According to news.com.au, “Toyota wants to make hydrogen cars in Melbourne fuelled by brown coal from the Latrobe Valley in a move that could save the struggling local car industry. The hi-tech switch would also require a new hydrogen-capturing plant to be built in Gippsland, providing hundreds of jobs and millions of dollars worth of investment for the region, which has one of the state’s highest unemployment rates. Toyota Australia president Max Yasuda said Victoria was ideally placed to take advantage of the new technology, which would roll out in Japan and the US in 2015.”
If you would like to read a technical 401-page primer regarding hydrogen and brown coal in Australia, then check this out. Otherwise, just know that brown coal is considered one of the lowest grades of coal with the highest water content. As with other grades of coal, pollution is a problem.

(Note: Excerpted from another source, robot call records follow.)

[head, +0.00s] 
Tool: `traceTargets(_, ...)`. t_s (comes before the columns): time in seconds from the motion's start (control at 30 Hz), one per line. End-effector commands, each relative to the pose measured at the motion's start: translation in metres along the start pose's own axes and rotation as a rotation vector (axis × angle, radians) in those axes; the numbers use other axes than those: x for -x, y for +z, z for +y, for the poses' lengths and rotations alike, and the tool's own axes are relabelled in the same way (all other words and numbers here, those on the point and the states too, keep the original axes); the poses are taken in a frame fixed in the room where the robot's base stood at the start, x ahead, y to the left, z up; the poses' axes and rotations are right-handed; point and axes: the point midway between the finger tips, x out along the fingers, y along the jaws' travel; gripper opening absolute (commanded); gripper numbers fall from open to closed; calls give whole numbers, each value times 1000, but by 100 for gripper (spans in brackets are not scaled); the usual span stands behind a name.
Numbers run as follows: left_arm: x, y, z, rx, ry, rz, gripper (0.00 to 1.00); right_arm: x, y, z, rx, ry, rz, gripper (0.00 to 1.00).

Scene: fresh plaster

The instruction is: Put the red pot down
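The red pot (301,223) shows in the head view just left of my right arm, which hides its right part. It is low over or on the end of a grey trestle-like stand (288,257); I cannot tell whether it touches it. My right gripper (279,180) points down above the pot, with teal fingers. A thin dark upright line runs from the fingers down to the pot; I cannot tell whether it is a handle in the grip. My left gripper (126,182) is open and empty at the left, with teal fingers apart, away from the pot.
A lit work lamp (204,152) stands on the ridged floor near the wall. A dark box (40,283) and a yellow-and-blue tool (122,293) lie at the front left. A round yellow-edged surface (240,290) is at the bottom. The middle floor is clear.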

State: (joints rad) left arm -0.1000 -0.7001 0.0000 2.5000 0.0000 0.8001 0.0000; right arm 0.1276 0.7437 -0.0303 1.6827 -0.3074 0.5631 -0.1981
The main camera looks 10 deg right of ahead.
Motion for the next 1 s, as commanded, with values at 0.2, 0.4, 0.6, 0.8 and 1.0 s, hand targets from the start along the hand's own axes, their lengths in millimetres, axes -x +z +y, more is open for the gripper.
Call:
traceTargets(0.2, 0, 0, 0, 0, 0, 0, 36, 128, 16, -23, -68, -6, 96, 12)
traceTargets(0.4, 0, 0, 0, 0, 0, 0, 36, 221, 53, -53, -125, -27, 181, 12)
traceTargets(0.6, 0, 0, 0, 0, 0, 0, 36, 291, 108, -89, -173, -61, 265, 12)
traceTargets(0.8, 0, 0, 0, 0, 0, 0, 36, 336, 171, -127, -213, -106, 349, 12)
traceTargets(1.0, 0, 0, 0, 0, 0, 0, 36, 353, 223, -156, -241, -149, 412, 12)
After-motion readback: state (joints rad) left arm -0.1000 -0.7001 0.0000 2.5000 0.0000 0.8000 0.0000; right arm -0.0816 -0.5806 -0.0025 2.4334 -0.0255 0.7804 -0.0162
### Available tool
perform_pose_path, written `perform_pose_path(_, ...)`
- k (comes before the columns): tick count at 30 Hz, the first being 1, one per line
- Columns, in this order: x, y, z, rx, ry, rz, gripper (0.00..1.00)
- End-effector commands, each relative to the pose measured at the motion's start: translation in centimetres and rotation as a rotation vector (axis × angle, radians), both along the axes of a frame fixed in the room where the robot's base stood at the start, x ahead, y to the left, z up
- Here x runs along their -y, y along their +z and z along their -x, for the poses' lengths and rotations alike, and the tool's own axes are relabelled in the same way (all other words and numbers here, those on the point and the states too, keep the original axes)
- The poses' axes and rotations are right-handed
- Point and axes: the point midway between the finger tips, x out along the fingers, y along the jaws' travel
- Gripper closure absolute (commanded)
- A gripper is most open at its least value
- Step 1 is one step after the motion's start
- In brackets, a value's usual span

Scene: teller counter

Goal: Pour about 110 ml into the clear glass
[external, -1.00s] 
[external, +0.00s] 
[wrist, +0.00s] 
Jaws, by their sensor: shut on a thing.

If the hydrogen capturing plant in Gippsland is to be of any value environmentally-speaking, then it will need some sort of carbon capture and sequestration system.
And if all goes as planned, by 2015 and beyond, the Land Down Under will be flying high with Toyota fuel cell vehicles. And that will be a very g’day my friends.
Exciting stuff, but your headline seems to imply that its a done deal, but the text seems to indicate that it is only under consideration at this time.
OTOH – Mr. Yasuda seems to have some promising inside information on Toyota’s catalyst work.
“Mr Yasuda said hydrogen-fuelled cars were the next potential upgrade to the plant, if he could win approval from his company bosses in Japan……
Dr Tanksale said fuel-cell technology had existed for 100 years, but the cost was prohibitive because it used expensive metals such as platinum as a catalyst.
But new nano-technologies could spread platinum to one billionth of a metre, reducing the amount of the expensive metal required in the fuel cell.”
Read more: http://www.news.com.au/top-stories/toyota-plan-to-make-hydrogen-cars-in-melbourne-providing-hundreds-of-jobs/story-e6frfkp9-1226530739692#ixzz2EmiH7T7u
You’re right of course, that this may not be a done deal. I think the proposition has merit, though and my hopes are that Toyota Australia president Max Yasuda will take the steps to make it happen.
good news, and the capture, plant can be new state of the art, to test such concepts,advancing this technology.i quess 80% capture. plus is good news and other methods comparible in future.but this is a plus considering it to be done with hydrogen double wammy. the other twenty % or less can use carbon trees, when 30 dollars per ton is reached,over a period, and algea jet fuel and sequation. living tissue in salt water, and not makes carbon neutral, to carbon negative negated,,,as 40% verhicals over all emissions, to planet. 60 percent other, we need to bump this up to 60% over all.going in the other direrction thus more spent now more needed. negated. and markets.new…
a $1.50 a gallon hydrogen,if 3 dollars as petrol there usa there is a huge savings in usa.i dont know the price but i guess so.over time…if hydrogen carrier is micro plastic beads hydrogen as a liquid behaviour, the at room temperature,and improved obsortion then…oh and the other liquid carrier using exiting infrastructure.equals 25 billion.hydronol. plus less.and permanent, infrastructure 10, 20 years, push product, in small and large system pems computers etc. no platium…got to work over periods…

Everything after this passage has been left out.